* start INFORMATION SUPPLIED *
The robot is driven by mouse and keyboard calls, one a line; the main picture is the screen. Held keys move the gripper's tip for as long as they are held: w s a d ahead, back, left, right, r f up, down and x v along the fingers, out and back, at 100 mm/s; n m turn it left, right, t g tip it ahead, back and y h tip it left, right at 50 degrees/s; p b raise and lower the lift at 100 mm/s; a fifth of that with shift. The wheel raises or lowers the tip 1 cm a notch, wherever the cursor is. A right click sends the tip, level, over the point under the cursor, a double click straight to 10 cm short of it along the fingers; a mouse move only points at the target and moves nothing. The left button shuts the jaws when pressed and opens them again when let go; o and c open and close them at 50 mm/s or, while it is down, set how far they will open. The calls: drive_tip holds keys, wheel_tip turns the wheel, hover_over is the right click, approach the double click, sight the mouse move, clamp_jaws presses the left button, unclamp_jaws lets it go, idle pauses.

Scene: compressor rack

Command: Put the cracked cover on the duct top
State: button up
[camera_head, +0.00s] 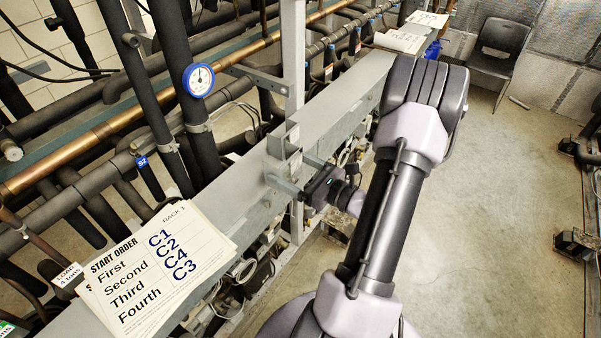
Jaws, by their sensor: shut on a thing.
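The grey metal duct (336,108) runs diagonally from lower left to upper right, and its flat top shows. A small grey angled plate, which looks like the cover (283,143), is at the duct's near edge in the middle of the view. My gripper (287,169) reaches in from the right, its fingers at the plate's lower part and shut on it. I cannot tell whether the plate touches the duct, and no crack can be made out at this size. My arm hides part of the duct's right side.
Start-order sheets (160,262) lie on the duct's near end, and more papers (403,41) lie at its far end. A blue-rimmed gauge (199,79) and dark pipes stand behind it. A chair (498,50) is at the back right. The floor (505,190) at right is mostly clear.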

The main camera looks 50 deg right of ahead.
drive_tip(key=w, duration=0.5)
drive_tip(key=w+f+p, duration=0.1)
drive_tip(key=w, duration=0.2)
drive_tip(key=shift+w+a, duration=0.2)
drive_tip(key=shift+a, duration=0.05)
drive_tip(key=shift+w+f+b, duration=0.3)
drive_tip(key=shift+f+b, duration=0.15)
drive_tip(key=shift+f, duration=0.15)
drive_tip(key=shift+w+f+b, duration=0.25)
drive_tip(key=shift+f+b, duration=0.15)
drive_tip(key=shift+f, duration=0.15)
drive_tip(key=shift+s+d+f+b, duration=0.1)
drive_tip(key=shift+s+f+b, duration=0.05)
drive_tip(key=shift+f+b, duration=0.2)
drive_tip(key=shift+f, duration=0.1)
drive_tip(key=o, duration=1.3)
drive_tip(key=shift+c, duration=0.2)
* end INFORMATION SUPPLIED *
• _WHAT NEEDS TO BE DONE_
All of the lines above should be printed exactly, minus the pictures.

• _OUTPUT_
The robot is driven by mouse and keyboard calls, one a line; the main picture is the screen. Held keys move the gripper's tip for as long as they are held: w s a d ahead, back, left, right, r f up, down and x v along the fingers, out and back, at 100 mm/s; n m turn it left, right, t g tip it ahead, back and y h tip it left, right at 50 degrees/s; p b raise and lower the lift at 100 mm/s; a fifth of that with shift. The wheel raises or lowers the tip 1 cm a notch, wherever the cursor is. A right click sends the tip, level, over the point under the cursor, a double click straight to 10 cm short of it along the fingers; a mouse move only points at the target and moves nothing. The left button shuts the jaws when pressed and opens them again when let go; o and c open and close them at 50 mm/s or, while it is down, set how far they will open. The calls: drive_tip holds keys, wheel_tip turns the wheel, hover_over is the right click, approach the double click, sight the mouse move, clamp_jaws presses the left button, unclamp_jaws lets it go, idle pauses.

Scene: compressor rack

Command: Put the cracked cover on the duct top
State: button up
[camera_head, +0.00s] 
Jaws, by their sensor: shut on a thing.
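The grey metal duct (336,108) runs diagonally from lower left to upper right, and its flat top shows. A small grey angled plate, which looks like the cover (283,143), is at the duct's near edge in the middle of the view. My gripper (287,169) reaches in from the right, its fingers at the plate's lower part and shut on it. I cannot tell whether the plate touches the duct, and no crack can be made out at this size. My arm hides part of the duct's right side.
Start-order sheets (160,262) lie on the duct's near end, and more papers (403,41) lie at its far end. A blue-rimmed gauge (199,79) and dark pipes stand behind it. A chair (498,50) is at the back right. The floor (505,190) at right is mostly clear.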

The main camera looks 50 deg right of ahead.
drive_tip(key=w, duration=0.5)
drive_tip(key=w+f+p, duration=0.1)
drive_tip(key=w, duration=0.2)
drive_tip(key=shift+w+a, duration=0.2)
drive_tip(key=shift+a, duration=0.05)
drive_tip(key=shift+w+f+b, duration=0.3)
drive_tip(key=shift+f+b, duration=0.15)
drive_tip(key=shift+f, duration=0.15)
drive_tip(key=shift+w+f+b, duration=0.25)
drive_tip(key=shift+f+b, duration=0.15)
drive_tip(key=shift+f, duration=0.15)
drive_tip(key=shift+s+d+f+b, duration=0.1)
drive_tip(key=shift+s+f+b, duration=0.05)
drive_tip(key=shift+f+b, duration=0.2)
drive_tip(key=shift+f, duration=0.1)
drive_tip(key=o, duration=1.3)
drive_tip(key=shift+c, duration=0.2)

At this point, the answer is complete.